L: Alchemical Marriage – Moon - Gold, the sun, a fire, the Gucci Garden in the background. The caduceus, a winged staff wrapped with two coiled serpents. The dress is studded with golden bees.
R: Ouroboros - The bronze sculpture of Perseus with the head of Medusa by Benvenuto Cellini in the foreground, in the background the Loggia della Signoria. An ouroboros, an ancient symbol representing a snake biting its tail, appears in the shadows at the base of the sculpture. (Courtesy of Gucci)
What was your creative process like behind making the wall paintings for the Gucci Garden?
I tried to absorb as much about the Gucci Garden building, the history of Florence, the Piazza della Signoria & it’s sculptures as possible. I’ve also been reading about Alchemy & I entwined the two together for this project. After doing this research I then tried to let the images appear without too much conscious thought ~ I worked through the night for most of this project, which I think has given the illustrations an extra dream quality about them!
Making of Alchemical Archways (Courtesy of Gucci)
What are your views on the space an artist has in the society today?
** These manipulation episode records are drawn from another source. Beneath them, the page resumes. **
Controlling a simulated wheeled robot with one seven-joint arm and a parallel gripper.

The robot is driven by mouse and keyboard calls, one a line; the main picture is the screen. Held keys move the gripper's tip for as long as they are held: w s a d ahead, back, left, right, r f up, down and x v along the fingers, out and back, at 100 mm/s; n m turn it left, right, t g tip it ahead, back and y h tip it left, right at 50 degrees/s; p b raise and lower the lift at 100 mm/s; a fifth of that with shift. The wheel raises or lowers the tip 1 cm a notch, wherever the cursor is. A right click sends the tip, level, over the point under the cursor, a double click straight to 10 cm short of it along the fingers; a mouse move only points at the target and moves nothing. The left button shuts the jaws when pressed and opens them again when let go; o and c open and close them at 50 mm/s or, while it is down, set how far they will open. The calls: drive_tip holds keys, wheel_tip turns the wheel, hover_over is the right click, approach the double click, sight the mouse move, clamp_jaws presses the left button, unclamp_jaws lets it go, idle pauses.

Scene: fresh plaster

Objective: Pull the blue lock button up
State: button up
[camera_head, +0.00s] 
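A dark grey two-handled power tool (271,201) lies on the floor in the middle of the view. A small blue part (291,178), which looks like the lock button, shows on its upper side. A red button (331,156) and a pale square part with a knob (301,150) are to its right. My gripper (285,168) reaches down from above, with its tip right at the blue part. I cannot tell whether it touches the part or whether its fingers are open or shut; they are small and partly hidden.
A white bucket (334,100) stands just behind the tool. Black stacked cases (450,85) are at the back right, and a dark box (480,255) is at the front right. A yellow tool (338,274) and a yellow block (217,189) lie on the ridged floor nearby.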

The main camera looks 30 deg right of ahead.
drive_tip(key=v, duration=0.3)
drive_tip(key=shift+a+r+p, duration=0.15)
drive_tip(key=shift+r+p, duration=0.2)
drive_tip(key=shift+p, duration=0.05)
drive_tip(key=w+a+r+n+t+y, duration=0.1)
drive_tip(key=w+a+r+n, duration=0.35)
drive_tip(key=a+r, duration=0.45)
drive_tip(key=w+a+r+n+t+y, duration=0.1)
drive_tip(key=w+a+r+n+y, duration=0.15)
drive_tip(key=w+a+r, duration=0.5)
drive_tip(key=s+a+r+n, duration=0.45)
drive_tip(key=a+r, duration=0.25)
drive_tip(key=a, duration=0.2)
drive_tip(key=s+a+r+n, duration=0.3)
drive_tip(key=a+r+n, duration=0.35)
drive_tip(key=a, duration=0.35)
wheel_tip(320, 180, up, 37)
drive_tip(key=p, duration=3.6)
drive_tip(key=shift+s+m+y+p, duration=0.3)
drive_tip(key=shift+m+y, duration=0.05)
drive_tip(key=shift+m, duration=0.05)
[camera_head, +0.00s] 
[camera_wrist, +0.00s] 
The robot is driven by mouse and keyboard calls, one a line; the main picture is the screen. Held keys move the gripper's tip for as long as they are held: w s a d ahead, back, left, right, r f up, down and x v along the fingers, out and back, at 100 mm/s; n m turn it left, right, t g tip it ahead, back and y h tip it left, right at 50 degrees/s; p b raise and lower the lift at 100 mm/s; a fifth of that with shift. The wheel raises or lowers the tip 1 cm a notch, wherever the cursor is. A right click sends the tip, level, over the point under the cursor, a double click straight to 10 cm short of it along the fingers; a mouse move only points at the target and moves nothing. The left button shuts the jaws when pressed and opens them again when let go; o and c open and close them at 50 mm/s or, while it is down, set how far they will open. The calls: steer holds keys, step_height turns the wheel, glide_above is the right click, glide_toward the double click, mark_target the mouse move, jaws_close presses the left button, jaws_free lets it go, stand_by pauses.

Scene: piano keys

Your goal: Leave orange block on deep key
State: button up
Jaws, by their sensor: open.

I think it really depends on the kind of artist you are & what you’re interested in. For me, being an artist enables me to connect, inspire & collaborate with people – locally & globally. I’ve run workshops in schools & helped with community art projects & I particularly enjoyed helping people find the confidence to create & express themselves. It’s deeply worrying to me that art & music are being cut out of the curriculum in schools & as an artist, I’d like to be able to help with this problem.
Making of Alchemical Archways (Courtesy of Gucci)
Lastly, what’s next for you?
I’m going into 2019 with very few plans of what is next! I have some portrait commissions to complete in the next few months & I’ll be performing with & working on new projects with Boss Morris too.